The EU is the result of the evolution and transformation of a historic agreement among, first, Western European nation states and then the Western and Eastern plus the Southern parts of Europe, aimed above all at bringing to a close a long sequence of hot and cold wars. This aim was entrusted to the formation of a common and then single market able to bring economic and social security to European states. European integration has been the response to the trauma and demons of the two halves of the twentieth century. The moral source of European integration resided in the need to avoid further wars and ideological divisions on the continent. After the 1954 failure of the more ambitious project of setting up a European Defence Community (EDC), its success has been dependent, on the military side, on the protection of the North Atlantic Treaty Association or NATO, while, on the economic side, it has rested on the formation and enlargement of a common and then single market. The EU is the outcome of choices made by national elites and supranational actors for peacefully aggregating nation states of different demographic size, historical identity and political cultures. The crucial choices were made at critical junctures, as in the first half of the 1950s, in the first years of the 1990s and then at the start of the 2010s.
Monnet (1978: 46) wrote in his Memoirs that “I have always believed that Europe would be built through crises and that it would be the sum of their solutions.” This means that the EU is the sum of the choices taken by actors with decision-making power in those crisis periods conceptualized as critical junctures. Critical junctures are windows of opportunity for pursuing new aims (Pierson and Skocpol 2002). In those moments, the path-dependent logic is suspended and different options potentially become available.

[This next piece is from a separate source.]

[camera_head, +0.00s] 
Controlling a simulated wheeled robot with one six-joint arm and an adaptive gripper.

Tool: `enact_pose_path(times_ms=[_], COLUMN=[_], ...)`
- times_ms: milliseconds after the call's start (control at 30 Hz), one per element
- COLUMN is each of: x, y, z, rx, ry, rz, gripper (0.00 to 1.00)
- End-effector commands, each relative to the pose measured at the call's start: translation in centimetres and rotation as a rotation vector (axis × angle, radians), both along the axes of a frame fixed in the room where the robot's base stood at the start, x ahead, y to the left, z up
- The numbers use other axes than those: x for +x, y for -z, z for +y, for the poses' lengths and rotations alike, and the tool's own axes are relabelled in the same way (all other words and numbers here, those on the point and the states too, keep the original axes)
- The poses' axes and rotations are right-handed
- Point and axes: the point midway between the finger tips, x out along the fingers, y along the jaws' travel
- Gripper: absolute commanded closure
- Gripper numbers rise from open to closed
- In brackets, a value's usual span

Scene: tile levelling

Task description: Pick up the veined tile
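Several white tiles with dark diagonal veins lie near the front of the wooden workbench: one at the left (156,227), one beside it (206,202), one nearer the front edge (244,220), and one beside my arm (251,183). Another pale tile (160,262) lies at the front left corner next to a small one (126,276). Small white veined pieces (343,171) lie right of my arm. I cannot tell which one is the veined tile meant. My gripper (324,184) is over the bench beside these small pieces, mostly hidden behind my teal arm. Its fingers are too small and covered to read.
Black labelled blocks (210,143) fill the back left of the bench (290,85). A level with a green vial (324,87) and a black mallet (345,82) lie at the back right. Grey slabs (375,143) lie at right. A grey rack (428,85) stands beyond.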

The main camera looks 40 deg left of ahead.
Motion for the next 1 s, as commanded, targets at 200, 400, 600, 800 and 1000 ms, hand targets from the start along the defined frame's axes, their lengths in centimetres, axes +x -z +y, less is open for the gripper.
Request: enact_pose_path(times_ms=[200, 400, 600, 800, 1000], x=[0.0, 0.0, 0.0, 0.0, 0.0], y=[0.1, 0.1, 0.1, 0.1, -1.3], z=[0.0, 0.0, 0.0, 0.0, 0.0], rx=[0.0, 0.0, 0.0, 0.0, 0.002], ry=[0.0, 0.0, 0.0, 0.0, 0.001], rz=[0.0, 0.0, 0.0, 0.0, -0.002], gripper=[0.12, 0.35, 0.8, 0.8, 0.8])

The previous three perspectives have been based on weak analytical grounds because they have not recognized the precise nature of the EU and its democratic functioning. The economic community perspective has unrealistically equated the EU to a regional economic organization. The intergovernmental union perspective has assumed the EU as a sui generis union of governments. The parliamentary union perspective has considered the EU as a variant of the federal state, where European citizens matter more than national governments. However, the EU is not a simple economic community; it is more than a union of national governments; it is different from a national federal state. If it is a federal union of states, under which model of democracy does a federal union function? I call it the compound democracy model (S. Fabbrini 2010) and its combination with the political division and institutional features of a federal union is at the basis of the compound union perspective.
This perspective also has both a descriptive and prescriptive character. In order to meet the first requirement (analytical description), it is essential to identify the democratic models of established political systems; that is, the institutional and functional properties that distinguish, first, the different democratic models adopted by nation states and, second, the models of democracy of nation states and the model of democracy of unions of states. Once the model of democracy adopted by unions of states has been identified, then in Chapter 8 I will come back to the EU to compare it with the other unions of states in order to detect similarities and dissimilarities between them. Only on these analytical bases will it then be possible to advance prescriptive proposals for reforming the EU in coherence with the democratic logic of unions of states (as I will do in Chapter 9). A democratic model does not coincide with the specific constitutional form of a political system, although it is affected by that form, but it conceptualizes the logic through which a political system takes decisions, combining representation (legitimacy) and governability (effectiveness).